Çocukken bu şarkıyı dinlediğinde bir kızın fabrikada çalışması düşüncesi içini hüzünle kaplarken, içmeyen koca talebinde çok bir anlam aramazdı. 
Halbu ki hayatındaki en önemli kadının içen bir kocası vardı ve bunun iyi mi kötü mü olduğu hakkında en ufak bir fikri yoktu ama annesi büroda çalıştığı için, fabrikada çalışmak bir kadın için ne kadar kötüydü kim bilir.
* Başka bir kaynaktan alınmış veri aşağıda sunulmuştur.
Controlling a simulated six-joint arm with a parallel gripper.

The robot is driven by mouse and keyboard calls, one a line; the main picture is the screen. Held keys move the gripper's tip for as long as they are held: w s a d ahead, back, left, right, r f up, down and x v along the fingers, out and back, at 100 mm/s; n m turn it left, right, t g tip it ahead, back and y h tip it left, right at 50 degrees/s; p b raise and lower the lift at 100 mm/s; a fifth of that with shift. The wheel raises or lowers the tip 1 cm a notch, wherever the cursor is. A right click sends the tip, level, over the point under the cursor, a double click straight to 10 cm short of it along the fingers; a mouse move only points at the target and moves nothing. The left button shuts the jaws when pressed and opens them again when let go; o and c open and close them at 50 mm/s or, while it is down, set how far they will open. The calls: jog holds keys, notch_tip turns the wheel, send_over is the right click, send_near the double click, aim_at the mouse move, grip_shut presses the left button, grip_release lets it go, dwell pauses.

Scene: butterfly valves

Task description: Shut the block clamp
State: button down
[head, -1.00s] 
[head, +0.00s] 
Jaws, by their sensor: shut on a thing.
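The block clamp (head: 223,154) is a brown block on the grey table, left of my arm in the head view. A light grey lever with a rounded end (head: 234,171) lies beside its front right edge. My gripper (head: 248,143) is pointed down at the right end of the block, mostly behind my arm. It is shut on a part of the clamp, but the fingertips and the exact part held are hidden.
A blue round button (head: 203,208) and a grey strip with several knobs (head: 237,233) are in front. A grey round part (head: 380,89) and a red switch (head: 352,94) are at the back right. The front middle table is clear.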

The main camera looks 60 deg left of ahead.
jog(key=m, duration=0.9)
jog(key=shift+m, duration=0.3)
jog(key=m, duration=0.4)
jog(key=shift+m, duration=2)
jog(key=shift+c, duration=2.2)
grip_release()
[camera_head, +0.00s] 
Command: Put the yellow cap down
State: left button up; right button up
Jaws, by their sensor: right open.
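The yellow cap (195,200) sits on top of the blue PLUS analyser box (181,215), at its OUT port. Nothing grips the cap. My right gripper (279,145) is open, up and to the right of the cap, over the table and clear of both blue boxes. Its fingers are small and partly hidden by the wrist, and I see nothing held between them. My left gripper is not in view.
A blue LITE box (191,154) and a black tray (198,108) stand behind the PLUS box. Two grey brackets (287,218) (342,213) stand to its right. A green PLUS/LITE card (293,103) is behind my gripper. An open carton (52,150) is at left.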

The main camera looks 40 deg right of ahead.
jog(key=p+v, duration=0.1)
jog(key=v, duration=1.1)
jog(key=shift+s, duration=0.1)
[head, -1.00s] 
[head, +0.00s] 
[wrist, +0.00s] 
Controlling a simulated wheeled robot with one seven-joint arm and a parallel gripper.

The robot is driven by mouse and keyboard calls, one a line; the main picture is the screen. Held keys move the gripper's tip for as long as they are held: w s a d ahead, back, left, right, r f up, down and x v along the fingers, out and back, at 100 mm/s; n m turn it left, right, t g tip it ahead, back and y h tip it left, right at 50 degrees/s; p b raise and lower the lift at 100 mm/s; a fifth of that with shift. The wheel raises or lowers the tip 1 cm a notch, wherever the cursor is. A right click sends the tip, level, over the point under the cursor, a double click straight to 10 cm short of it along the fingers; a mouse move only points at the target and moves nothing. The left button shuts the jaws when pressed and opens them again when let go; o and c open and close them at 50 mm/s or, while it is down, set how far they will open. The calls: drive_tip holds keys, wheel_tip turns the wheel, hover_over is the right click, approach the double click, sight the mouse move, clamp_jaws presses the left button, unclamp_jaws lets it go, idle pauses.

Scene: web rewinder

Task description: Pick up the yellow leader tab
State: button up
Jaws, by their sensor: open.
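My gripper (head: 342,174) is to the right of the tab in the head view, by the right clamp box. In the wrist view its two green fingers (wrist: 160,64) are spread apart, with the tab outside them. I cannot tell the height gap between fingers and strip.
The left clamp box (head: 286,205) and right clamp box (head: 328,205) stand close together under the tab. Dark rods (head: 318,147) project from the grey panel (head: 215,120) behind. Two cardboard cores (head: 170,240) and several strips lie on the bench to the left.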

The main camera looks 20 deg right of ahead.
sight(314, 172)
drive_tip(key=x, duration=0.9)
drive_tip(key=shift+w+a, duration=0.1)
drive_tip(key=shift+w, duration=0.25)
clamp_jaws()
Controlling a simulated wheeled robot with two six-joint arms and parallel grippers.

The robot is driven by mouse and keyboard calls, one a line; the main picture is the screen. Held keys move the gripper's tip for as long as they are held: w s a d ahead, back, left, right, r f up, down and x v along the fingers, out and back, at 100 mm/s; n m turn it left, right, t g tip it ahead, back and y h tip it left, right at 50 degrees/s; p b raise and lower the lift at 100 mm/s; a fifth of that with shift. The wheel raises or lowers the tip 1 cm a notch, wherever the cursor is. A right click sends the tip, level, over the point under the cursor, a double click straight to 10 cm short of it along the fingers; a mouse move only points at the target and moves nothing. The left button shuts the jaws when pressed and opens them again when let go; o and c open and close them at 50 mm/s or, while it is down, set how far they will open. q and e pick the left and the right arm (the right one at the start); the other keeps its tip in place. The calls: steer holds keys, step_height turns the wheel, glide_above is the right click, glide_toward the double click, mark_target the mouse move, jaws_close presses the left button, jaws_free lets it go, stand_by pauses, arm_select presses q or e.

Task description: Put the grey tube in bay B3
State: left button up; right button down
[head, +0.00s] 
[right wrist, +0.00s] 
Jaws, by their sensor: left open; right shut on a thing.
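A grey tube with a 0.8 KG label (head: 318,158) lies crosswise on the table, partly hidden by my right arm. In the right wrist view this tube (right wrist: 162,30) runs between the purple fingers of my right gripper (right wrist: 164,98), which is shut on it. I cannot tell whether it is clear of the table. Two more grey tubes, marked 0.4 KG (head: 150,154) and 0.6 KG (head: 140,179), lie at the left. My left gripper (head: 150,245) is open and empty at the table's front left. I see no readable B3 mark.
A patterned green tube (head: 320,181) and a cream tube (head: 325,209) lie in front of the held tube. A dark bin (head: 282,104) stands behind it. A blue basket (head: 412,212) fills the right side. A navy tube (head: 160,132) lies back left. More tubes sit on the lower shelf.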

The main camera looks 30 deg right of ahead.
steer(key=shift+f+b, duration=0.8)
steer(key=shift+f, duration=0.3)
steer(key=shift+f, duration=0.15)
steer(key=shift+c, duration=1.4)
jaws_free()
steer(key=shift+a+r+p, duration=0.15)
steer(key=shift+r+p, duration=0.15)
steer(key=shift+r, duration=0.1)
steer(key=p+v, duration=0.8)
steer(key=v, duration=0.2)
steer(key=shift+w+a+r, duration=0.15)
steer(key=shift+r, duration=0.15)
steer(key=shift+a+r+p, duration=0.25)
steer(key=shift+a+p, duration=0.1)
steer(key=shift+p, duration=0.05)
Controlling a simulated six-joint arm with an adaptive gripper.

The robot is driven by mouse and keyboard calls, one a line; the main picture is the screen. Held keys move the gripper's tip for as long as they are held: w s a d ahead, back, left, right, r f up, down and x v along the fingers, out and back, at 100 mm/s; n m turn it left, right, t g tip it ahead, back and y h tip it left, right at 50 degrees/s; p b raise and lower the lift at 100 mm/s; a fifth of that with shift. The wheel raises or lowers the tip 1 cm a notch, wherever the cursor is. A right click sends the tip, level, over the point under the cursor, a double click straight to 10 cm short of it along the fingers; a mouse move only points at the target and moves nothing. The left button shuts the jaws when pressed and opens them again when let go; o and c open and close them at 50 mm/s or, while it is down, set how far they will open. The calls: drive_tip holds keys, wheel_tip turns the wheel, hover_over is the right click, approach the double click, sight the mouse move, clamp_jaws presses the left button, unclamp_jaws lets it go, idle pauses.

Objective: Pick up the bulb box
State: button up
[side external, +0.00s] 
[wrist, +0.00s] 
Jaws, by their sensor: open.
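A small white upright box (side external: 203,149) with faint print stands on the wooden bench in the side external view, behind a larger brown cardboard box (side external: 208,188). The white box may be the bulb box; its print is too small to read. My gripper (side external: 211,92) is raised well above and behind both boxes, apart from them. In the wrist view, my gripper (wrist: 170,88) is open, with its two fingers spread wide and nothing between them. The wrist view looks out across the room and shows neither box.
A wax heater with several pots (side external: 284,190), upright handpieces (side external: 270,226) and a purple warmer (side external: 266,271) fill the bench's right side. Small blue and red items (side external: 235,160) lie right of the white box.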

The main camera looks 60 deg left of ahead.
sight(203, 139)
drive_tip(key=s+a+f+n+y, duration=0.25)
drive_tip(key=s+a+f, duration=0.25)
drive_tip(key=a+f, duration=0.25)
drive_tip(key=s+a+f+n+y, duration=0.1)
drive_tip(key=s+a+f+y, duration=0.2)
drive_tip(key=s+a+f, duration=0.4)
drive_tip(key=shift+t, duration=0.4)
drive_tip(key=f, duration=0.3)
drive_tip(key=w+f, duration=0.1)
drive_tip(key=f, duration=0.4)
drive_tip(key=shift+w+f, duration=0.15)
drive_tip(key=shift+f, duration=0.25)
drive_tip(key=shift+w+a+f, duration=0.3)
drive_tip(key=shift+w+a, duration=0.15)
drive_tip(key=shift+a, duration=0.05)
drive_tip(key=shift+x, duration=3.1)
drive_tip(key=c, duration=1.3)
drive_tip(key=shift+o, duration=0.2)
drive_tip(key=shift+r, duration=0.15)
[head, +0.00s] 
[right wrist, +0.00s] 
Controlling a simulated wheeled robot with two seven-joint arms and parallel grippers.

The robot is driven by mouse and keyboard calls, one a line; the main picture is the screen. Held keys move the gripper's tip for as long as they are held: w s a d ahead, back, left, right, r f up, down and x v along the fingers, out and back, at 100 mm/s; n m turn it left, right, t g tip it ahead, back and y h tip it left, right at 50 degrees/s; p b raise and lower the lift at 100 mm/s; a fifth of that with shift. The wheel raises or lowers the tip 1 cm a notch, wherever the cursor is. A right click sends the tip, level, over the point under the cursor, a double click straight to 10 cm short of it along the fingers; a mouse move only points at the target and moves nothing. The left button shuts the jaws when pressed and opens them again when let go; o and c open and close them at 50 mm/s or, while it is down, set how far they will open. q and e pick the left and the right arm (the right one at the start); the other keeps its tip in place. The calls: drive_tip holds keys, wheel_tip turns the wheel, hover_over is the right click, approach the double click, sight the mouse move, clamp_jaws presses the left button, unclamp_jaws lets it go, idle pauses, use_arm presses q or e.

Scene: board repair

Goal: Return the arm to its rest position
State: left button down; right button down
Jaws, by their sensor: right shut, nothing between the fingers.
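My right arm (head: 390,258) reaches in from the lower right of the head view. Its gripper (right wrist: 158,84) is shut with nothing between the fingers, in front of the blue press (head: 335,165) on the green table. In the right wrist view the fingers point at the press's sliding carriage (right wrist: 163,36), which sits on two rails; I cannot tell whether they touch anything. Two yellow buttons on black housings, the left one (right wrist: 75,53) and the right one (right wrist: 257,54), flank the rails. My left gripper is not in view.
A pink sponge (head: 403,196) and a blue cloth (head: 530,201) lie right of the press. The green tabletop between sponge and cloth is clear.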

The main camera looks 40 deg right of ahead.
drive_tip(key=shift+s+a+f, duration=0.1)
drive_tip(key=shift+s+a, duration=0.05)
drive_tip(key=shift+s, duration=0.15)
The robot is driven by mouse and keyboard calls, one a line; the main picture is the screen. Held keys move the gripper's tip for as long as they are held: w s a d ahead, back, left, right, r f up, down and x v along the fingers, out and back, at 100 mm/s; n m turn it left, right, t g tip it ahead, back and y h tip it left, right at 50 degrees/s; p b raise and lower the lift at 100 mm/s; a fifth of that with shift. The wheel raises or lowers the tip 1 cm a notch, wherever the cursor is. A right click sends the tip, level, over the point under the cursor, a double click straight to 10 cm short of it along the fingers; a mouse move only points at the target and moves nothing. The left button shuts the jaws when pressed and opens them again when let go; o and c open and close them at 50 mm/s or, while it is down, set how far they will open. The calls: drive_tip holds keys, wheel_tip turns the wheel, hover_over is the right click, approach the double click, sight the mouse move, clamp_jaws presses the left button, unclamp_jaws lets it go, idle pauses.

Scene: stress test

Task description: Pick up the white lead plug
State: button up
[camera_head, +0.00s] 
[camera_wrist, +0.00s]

Üstelik koca, hayatı zindan ediyordu tüm aileye belki ama, içmenin sebep yada sonuç olması, yada odakta olması gibi bir düşüncesi hiç olmamıştı Kerem'in. 

Yıllarca sonra, artık 40ını 2 geçmişken, anneciğiyle bir sohbetinde, "babam da ayyaştı, kocam da" demişti annesi. 
"Fabrika kızı" şarkısı ile şimşekler çakmıştı adeta Kerem'in beyninde... Yakın zamanda kendi çocukluk - ilk gençlik dönemleriyle de yüzleşmeye başlamıştı ki, o dönemin travmatik olaylarını da yeniden su yüzüne çıkartarak, içindeki rezonansı sönümlendirmeye ve dengeye ulaştırmaya çalışıyordu adeta. 

Şimdilerde sayıları mı azaldı, çevresinde mi kalmadı bilinmez ama, Kerem'in çocukluğunda pek çok içen koca-baba vardı da sanki, "içmeyen koca" özlemi oluşmuştu bir kısım genç kız da şarkıdaki gibi. Öyle ya, annesi de daha çok çok genç bir kızken yüzleşmişti bu durumla...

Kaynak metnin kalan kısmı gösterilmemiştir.